#### DIRECTIVE
Filter the entries below, keeping every line that has the word "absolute".

#### DATA SUPPLIED
## start
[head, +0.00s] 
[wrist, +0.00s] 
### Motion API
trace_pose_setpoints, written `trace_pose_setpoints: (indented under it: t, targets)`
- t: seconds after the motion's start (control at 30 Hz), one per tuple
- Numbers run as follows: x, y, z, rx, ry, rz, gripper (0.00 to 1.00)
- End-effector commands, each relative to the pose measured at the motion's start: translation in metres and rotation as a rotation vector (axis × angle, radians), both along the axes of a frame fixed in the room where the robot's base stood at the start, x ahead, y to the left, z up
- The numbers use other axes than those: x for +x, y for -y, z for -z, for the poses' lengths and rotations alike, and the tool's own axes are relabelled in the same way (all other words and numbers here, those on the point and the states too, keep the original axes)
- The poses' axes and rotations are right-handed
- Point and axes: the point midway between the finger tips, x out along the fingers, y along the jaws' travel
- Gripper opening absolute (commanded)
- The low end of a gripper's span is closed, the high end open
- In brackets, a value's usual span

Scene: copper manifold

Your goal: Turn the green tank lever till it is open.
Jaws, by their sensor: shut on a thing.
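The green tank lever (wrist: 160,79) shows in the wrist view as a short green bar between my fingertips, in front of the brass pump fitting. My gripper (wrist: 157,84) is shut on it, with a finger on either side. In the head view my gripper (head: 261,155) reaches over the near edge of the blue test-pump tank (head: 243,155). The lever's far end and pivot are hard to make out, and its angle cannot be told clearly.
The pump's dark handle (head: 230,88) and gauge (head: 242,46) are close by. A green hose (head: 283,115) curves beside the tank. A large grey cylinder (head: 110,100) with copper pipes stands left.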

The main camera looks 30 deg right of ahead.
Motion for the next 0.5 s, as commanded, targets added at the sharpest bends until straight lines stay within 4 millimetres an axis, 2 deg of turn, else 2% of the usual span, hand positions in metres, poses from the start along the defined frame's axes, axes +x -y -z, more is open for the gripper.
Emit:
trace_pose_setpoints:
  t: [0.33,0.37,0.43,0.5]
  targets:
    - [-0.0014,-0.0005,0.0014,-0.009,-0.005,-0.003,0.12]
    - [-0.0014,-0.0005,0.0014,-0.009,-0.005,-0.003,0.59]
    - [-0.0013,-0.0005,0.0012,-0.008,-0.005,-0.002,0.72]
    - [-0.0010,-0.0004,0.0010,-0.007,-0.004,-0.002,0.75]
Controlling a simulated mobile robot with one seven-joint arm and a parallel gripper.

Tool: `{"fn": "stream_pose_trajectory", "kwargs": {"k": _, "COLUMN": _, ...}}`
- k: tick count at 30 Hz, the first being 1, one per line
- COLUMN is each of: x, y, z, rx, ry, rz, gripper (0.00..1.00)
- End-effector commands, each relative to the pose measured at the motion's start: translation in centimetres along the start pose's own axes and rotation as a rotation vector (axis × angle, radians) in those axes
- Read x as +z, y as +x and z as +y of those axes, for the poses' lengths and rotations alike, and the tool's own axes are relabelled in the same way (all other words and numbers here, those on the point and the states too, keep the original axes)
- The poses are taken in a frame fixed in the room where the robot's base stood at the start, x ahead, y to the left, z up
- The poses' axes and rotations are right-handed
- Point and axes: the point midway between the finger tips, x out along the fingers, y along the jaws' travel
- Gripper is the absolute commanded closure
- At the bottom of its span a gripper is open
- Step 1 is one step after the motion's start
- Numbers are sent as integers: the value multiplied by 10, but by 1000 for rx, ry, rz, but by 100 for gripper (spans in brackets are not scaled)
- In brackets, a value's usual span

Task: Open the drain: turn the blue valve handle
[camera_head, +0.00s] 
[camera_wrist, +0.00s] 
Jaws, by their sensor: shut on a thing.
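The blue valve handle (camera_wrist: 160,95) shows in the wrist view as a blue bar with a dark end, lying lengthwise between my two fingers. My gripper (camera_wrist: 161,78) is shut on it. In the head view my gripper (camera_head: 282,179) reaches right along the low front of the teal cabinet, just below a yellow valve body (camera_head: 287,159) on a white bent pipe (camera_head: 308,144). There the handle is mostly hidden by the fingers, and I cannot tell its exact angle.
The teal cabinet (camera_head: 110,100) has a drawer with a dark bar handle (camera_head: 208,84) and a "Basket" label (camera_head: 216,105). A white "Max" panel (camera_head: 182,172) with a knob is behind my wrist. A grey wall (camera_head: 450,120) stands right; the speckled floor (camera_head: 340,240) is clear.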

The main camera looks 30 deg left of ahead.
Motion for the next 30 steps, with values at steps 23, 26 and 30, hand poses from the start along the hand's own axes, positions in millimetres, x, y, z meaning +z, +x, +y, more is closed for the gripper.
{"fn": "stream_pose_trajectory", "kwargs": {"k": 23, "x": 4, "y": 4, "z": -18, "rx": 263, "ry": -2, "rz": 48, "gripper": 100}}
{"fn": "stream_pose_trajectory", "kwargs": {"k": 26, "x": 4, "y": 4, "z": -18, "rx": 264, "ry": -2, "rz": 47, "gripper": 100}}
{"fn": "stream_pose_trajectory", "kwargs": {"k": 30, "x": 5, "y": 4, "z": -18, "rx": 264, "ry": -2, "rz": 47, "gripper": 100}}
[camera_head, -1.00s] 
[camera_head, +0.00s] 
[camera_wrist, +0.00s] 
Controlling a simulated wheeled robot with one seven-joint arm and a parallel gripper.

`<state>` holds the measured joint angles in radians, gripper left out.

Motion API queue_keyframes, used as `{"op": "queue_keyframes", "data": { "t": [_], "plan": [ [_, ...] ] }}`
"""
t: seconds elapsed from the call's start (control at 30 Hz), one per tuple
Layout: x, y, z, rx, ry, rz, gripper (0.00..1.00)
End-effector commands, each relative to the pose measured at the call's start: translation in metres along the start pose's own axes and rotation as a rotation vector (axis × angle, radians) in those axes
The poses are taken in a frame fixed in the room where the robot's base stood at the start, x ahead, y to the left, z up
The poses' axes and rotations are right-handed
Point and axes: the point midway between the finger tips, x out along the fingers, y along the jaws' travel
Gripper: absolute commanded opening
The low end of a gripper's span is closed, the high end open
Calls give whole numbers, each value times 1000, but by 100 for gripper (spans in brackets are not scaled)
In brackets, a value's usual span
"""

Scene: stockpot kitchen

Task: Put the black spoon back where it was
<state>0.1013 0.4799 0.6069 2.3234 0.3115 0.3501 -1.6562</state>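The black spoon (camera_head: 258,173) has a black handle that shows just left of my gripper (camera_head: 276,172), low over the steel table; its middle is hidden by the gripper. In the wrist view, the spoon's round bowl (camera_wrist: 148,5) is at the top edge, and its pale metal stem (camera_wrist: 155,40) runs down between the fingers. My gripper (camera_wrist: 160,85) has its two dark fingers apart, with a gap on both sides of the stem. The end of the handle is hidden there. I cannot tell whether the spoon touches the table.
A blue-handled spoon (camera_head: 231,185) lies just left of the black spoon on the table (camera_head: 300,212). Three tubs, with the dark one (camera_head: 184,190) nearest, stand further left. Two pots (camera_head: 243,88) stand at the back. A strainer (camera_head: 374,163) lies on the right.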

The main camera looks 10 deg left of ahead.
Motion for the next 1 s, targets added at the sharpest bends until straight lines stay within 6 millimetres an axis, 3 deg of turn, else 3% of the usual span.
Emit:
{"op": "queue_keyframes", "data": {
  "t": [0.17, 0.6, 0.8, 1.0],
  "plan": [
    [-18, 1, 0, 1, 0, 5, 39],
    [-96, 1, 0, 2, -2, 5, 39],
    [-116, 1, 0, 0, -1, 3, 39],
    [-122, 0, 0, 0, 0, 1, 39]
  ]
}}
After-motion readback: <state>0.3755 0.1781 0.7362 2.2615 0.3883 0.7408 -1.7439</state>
## end
#### RESULT FOR THIS TASK
- Gripper opening absolute (commanded)
- Gripper is the absolute commanded closure
Gripper: absolute commanded opening

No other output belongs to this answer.